Part of Session 153: Working in the City (Other abstracts in this session)

The international academic at the crossroads: between the local and the 'international' at the university

Authors: Fabricius, Anne H.
Submitted by: Fabricius, Anne H. (Roskilde University, Denmark)

This paper will look at a series of examples of interactional negotiation of the identity of the international academic in a one-to-one interview with a Danish-born-and-educated researcher with a personal history as an exchange student in an English-speaking country. This individual’s own negotiation of the pressure on academics to perform in international professional contexts in English is counterpointed all the time with the negotiation of local Danish identity and context, an identity that ultimately ‘means the most’, as the interviewee demonstrates in various ways, while also affording the possibility of  a ‘space between’, giving a reflective distance from the local. These examples of reflective workplace talk illustrate one individual’s response to the local-global tensions of the international, but locally-anchored, university work place. Several extracted examples from the interview will demonstrate how this particular academic works with his own understanding of how his personal, social and professional identities intertwine the locally-anchored and the supra-national bonds he has at one and the same time.

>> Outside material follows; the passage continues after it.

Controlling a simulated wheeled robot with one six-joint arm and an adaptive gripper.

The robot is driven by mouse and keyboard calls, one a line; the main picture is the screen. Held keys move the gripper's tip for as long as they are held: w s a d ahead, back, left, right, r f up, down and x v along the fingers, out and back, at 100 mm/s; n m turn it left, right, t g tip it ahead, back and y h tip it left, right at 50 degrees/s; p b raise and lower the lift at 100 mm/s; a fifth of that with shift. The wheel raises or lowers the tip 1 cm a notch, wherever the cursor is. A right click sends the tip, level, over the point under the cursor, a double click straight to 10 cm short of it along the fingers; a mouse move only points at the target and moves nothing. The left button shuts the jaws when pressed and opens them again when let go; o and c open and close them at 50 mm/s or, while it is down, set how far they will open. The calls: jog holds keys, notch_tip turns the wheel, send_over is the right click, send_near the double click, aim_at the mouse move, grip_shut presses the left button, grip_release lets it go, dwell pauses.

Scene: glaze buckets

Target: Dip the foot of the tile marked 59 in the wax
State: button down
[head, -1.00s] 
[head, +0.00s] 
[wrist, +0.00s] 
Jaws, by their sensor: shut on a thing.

As the thematic session places special attention on “the strategies the individuals adopt for navigating the boundaries (language, workplaces, country etc)…  in constant negotiation”, we will see this exemplified in sociolinguistic cues such as diversified code-use and shifts of perspective in the interview. The paper suggests that the population scale of Denmark contra many other much larger (English-speaking) countries leads its internationalized citizens to negotiate this space in similar ways, and in this our individual academic can be said to be representative of at least one general way of co-negotiating the juxtaposition of Danish and international identity.